• [Items listed in a dataset]
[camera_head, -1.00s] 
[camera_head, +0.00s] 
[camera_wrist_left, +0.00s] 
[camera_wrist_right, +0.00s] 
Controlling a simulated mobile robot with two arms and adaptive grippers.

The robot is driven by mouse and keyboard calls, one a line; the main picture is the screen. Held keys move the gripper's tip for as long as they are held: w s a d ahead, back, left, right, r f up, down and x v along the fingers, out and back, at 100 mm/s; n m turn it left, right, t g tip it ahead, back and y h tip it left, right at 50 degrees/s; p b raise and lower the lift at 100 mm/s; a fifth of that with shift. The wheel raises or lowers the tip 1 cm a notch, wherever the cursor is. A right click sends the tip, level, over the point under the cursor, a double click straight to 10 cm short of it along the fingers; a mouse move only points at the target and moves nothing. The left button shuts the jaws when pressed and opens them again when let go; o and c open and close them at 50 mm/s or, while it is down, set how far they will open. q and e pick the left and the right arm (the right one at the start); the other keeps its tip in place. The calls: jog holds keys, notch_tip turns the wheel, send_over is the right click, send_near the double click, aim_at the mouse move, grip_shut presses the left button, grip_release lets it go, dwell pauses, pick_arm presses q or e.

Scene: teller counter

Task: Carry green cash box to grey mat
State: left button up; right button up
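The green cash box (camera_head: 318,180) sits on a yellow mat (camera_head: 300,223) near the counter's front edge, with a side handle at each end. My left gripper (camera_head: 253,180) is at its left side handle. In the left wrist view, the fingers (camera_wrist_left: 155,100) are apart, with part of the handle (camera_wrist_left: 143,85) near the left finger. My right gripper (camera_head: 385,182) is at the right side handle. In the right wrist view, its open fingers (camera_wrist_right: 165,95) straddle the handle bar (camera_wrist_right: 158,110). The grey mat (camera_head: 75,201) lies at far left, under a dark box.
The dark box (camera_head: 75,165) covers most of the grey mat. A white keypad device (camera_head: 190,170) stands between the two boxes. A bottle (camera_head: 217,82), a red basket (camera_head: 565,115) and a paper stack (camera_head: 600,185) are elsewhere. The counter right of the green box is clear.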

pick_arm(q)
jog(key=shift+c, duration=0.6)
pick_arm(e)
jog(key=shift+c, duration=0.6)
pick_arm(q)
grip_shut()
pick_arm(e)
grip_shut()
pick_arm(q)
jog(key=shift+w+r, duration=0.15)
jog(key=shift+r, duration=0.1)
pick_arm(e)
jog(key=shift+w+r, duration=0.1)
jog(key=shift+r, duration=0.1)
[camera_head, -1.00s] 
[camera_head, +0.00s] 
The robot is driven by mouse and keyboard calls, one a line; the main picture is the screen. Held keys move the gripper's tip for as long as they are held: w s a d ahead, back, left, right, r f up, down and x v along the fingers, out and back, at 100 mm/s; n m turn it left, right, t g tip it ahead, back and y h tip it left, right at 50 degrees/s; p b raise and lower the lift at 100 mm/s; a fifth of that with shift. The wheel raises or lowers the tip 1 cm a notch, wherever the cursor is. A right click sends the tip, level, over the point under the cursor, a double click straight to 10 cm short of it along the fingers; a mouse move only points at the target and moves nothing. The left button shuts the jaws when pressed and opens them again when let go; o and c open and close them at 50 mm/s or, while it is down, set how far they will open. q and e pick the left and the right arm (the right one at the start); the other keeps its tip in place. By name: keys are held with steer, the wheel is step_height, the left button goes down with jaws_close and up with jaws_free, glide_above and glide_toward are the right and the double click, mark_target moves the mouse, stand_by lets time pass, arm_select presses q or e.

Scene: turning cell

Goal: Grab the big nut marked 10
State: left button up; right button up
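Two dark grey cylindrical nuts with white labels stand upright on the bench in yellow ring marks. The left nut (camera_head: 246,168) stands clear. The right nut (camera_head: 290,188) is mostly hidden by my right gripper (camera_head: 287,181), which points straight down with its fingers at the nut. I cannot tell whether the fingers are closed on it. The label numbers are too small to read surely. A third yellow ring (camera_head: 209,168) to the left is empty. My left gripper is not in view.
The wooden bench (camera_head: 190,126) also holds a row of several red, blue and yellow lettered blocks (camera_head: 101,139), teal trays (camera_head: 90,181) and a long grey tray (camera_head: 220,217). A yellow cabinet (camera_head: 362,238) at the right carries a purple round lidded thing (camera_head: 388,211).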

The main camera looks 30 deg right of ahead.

• [Task details]
Every line of the data above should be reproduced word for word.

• [Result of the task]
[camera_head, -1.00s] 
[camera_head, +0.00s] 
[camera_wrist_left, +0.00s] 
[camera_wrist_right, +0.00s] 
Controlling a simulated mobile robot with two arms and adaptive grippers.

The robot is driven by mouse and keyboard calls, one a line; the main picture is the screen. Held keys move the gripper's tip for as long as they are held: w s a d ahead, back, left, right, r f up, down and x v along the fingers, out and back, at 100 mm/s; n m turn it left, right, t g tip it ahead, back and y h tip it left, right at 50 degrees/s; p b raise and lower the lift at 100 mm/s; a fifth of that with shift. The wheel raises or lowers the tip 1 cm a notch, wherever the cursor is. A right click sends the tip, level, over the point under the cursor, a double click straight to 10 cm short of it along the fingers; a mouse move only points at the target and moves nothing. The left button shuts the jaws when pressed and opens them again when let go; o and c open and close them at 50 mm/s or, while it is down, set how far they will open. q and e pick the left and the right arm (the right one at the start); the other keeps its tip in place. The calls: jog holds keys, notch_tip turns the wheel, send_over is the right click, send_near the double click, aim_at the mouse move, grip_shut presses the left button, grip_release lets it go, dwell pauses, pick_arm presses q or e.

Scene: teller counter

Task: Carry green cash box to grey mat
State: left button up; right button up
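The green cash box (camera_head: 318,180) sits on a yellow mat (camera_head: 300,223) near the counter's front edge, with a side handle at each end. My left gripper (camera_head: 253,180) is at its left side handle. In the left wrist view, the fingers (camera_wrist_left: 155,100) are apart, with part of the handle (camera_wrist_left: 143,85) near the left finger. My right gripper (camera_head: 385,182) is at the right side handle. In the right wrist view, its open fingers (camera_wrist_right: 165,95) straddle the handle bar (camera_wrist_right: 158,110). The grey mat (camera_head: 75,201) lies at far left, under a dark box.
The dark box (camera_head: 75,165) covers most of the grey mat. A white keypad device (camera_head: 190,170) stands between the two boxes. A bottle (camera_head: 217,82), a red basket (camera_head: 565,115) and a paper stack (camera_head: 600,185) are elsewhere. The counter right of the green box is clear.

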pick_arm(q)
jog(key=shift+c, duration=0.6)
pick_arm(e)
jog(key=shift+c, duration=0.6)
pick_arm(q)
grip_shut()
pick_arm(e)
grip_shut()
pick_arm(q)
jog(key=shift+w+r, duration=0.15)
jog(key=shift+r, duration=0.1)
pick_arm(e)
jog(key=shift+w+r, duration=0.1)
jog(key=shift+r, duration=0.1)
[camera_head, -1.00s] 
[camera_head, +0.00s] 
The robot is driven by mouse and keyboard calls, one a line; the main picture is the screen. Held keys move the gripper's tip for as long as they are held: w s a d ahead, back, left, right, r f up, down and x v along the fingers, out and back, at 100 mm/s; n m turn it left, right, t g tip it ahead, back and y h tip it left, right at 50 degrees/s; p b raise and lower the lift at 100 mm/s; a fifth of that with shift. The wheel raises or lowers the tip 1 cm a notch, wherever the cursor is. A right click sends the tip, level, over the point under the cursor, a double click straight to 10 cm short of it along the fingers; a mouse move only points at the target and moves nothing. The left button shuts the jaws when pressed and opens them again when let go; o and c open and close them at 50 mm/s or, while it is down, set how far they will open. q and e pick the left and the right arm (the right one at the start); the other keeps its tip in place. By name: keys are held with steer, the wheel is step_height, the left button goes down with jaws_close and up with jaws_free, glide_above and glide_toward are the right and the double click, mark_target moves the mouse, stand_by lets time pass, arm_select presses q or e.

Scene: turning cell

Goal: Grab the big nut marked 10
State: left button up; right button up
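Two dark grey cylindrical nuts with white labels stand upright on the bench in yellow ring marks. The left nut (camera_head: 246,168) stands clear. The right nut (camera_head: 290,188) is mostly hidden by my right gripper (camera_head: 287,181), which points straight down with its fingers at the nut. I cannot tell whether the fingers are closed on it. The label numbers are too small to read surely. A third yellow ring (camera_head: 209,168) to the left is empty. My left gripper is not in view.
The wooden bench (camera_head: 190,126) also holds a row of several red, blue and yellow lettered blocks (camera_head: 101,139), teal trays (camera_head: 90,181) and a long grey tray (camera_head: 220,217). A yellow cabinet (camera_head: 362,238) at the right carries a purple round lidded thing (camera_head: 388,211).

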The main camera looks 30 deg right of ahead.

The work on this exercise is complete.